***** SUPPLIED MATERIAL
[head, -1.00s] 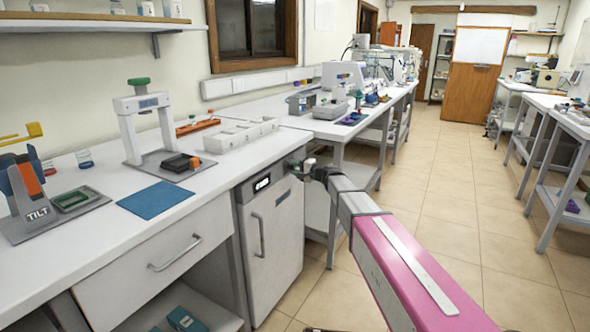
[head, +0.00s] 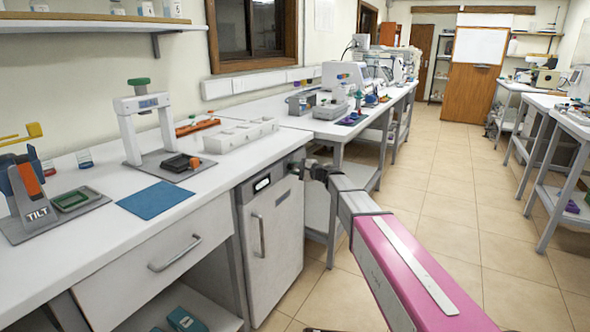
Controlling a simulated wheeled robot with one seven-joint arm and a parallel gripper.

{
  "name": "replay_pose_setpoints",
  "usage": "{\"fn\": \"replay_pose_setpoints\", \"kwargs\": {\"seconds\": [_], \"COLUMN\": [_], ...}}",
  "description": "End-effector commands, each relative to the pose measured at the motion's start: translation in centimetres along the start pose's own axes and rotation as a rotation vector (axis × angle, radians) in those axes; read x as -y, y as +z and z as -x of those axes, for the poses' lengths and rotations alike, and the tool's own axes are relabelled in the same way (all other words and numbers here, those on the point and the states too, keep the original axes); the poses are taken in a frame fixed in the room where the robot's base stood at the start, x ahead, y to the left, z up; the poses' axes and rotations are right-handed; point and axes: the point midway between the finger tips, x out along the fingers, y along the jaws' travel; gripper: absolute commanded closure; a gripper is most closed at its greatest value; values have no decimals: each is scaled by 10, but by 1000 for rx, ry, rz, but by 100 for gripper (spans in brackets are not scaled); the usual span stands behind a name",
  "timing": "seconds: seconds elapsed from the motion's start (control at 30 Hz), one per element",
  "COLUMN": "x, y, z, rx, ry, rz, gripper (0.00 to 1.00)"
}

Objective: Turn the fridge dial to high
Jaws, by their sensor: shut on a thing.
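The fridge (head: 275,250) is a grey-white under-counter unit with a vertical bar handle (head: 258,235). My gripper (head: 297,168) is at the top right of the fridge front, just below the counter edge. It is shut on the fridge dial, which is hidden by the fingers. The dial's setting and markings cannot be read from here. The fridge door is closed.
My pink and grey arm reaches in from the lower right. The counter (head: 120,225) above holds a blue mat (head: 155,200), a white rack (head: 240,135) and a grey stand (head: 165,115). A drawer (head: 160,260) is left of the fridge. The tiled floor (head: 455,190) on the right is clear.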

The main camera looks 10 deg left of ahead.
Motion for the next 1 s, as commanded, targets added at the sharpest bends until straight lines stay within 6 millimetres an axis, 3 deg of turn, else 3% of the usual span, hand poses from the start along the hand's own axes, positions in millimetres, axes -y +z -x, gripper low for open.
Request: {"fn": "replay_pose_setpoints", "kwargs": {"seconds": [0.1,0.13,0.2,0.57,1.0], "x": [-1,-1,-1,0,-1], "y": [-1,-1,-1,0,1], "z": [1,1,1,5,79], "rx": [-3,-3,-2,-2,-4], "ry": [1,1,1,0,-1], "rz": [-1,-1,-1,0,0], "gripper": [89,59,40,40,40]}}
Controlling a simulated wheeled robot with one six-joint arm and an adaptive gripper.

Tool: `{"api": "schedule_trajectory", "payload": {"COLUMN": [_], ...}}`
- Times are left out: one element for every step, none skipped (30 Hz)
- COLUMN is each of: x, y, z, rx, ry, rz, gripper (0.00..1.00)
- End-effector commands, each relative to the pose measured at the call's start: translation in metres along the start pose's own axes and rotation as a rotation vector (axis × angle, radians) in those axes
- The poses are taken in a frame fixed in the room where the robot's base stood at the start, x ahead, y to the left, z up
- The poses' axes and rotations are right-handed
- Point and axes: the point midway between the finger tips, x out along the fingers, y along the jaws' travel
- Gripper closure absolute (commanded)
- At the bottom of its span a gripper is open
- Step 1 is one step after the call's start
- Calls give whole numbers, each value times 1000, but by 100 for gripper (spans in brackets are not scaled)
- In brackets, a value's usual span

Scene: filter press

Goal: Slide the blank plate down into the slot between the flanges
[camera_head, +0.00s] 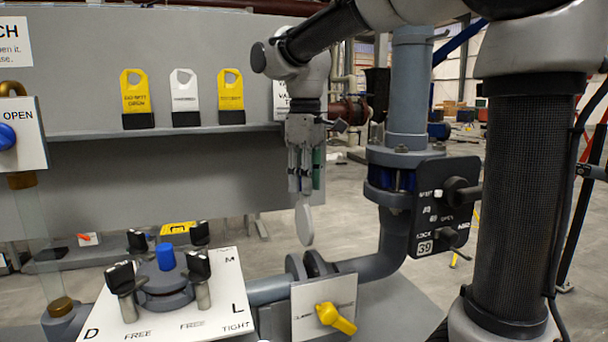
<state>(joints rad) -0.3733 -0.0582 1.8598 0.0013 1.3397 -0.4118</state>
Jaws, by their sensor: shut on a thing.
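My gripper (303,186) points straight down near the middle of the view and is shut on the blank plate (305,221). The blank plate is a thin light-grey disc, hanging upright and seen nearly edge-on below the fingers. Two dark round flanges (318,264) stand on the grey pipe below, with a narrow slot between them. The plate hangs above the flanges and looks apart from them, slightly left of the slot in this view. Its exact alignment with the slot in depth cannot be told.
A white panel with a yellow handle (334,318) stands in front of the flanges. A vertical pipe (407,95) with a black control box (444,207) is at right. A white plate with black knobs (224,303) is at lower left. Tags (185,97) hang on the back panel.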

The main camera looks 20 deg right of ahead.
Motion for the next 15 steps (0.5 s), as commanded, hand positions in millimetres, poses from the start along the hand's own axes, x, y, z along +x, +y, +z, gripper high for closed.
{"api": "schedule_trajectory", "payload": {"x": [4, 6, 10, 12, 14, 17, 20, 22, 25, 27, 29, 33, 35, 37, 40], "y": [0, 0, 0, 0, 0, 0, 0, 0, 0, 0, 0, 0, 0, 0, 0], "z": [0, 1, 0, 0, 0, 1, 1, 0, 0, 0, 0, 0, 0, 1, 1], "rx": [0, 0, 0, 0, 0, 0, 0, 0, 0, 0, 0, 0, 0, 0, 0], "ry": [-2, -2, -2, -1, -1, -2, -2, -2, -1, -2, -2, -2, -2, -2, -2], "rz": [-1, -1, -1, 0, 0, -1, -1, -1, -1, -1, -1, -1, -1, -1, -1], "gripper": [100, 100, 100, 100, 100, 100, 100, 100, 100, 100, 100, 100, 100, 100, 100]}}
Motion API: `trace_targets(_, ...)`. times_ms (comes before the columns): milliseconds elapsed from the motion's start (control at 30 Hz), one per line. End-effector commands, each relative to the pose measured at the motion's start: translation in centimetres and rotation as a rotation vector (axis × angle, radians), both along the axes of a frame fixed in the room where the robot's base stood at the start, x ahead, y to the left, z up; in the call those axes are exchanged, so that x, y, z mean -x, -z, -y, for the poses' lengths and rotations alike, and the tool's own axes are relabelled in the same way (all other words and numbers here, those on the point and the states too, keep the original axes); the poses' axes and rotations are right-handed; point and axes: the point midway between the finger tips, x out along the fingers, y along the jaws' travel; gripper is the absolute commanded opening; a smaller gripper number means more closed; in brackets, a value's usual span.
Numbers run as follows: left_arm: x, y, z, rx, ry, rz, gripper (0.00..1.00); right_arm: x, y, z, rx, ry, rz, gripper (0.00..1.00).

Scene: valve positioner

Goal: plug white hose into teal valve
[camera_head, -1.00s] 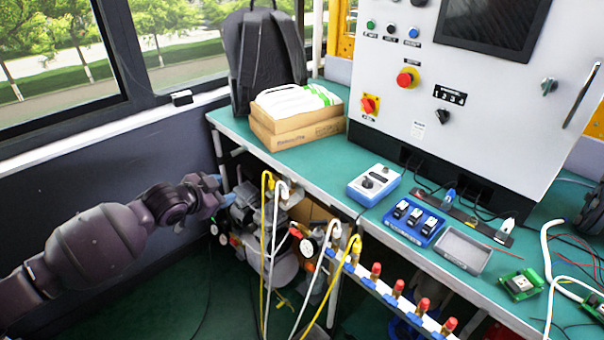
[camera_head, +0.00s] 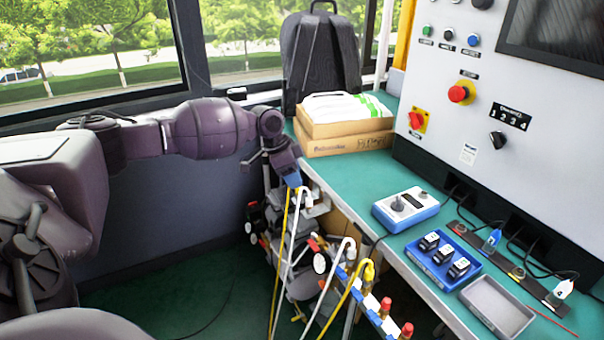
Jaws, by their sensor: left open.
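My left gripper (camera_head: 293,181), with blue fingertips, is open and points down at the table's left edge. It is just above the upper ends of a yellow hose (camera_head: 279,256) and a white hose (camera_head: 289,240); I cannot tell whether it touches them. Another white hose (camera_head: 329,284) arches over farther right, beside a second yellow hose (camera_head: 343,297). Behind the hoses is a grey valve assembly (camera_head: 290,252) with round gauges, partly hidden. I cannot make out a clearly teal valve. My right gripper is not in view.
The green table (camera_head: 350,178) holds cardboard boxes (camera_head: 345,146), a blue-white control box (camera_head: 405,209), a blue tray (camera_head: 443,260) and a grey tray (camera_head: 497,306). A large control cabinet (camera_head: 440,150) stands behind.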

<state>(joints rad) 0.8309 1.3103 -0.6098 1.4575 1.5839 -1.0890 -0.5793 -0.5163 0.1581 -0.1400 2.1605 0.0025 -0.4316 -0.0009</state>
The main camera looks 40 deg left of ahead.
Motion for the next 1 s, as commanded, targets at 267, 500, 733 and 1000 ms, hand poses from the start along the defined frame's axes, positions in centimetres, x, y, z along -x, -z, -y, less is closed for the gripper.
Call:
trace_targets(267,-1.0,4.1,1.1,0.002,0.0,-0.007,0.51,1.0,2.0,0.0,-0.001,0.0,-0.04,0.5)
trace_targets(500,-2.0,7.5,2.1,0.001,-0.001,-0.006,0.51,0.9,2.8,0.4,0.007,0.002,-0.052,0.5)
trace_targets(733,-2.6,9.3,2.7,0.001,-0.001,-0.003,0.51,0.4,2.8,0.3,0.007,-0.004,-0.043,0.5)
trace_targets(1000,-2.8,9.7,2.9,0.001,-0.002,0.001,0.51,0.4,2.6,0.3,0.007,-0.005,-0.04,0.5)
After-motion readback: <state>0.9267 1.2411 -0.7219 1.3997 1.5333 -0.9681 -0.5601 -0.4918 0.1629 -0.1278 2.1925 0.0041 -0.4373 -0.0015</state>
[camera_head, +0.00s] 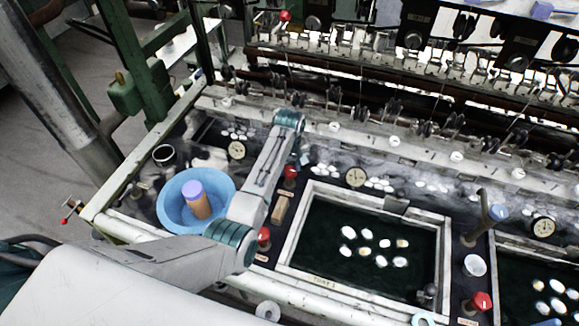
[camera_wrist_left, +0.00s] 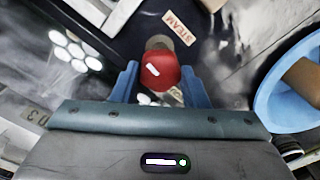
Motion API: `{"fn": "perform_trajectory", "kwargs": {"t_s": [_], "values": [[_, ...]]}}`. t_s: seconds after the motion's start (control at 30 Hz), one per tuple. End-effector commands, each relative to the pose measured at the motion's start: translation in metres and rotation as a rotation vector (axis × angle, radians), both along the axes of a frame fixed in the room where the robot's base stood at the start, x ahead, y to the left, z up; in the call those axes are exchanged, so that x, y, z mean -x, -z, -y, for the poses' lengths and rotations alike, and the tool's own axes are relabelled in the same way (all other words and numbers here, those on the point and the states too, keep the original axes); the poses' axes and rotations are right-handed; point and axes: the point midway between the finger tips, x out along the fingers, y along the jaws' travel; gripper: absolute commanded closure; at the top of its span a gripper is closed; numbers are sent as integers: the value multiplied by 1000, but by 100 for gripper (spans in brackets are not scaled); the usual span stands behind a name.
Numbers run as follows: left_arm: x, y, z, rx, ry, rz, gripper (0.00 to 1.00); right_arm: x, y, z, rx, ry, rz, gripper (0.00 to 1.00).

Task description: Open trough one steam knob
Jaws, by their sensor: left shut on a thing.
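A red knob (camera_wrist_left: 160,70) with a white mark on its face sits between the two blue fingers of my left gripper (camera_wrist_left: 160,85) in the left wrist view. A tan plate reading "STEAM" (camera_wrist_left: 180,27) lies just beyond it. In the head view this red knob (camera_head: 290,172) is left of the first trough (camera_head: 440,255), near its back corner. My left gripper (camera_head: 300,152) reaches down to it from the wrist and is shut on it; the fingers are partly hidden. My right gripper is not in view.
A blue basin (camera_head: 168,208) holding a brown cylinder with a purple top (camera_head: 197,200) stands left of my arm. Another red knob (camera_head: 263,237) is nearer me. White cocoons (camera_head: 365,234) float in the trough.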

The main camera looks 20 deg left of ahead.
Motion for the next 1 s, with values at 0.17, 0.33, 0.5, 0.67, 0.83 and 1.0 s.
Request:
**********
Which lines include the word "Scene"? Copy every one of them.

Scene: filter press
Scene: valve positioner

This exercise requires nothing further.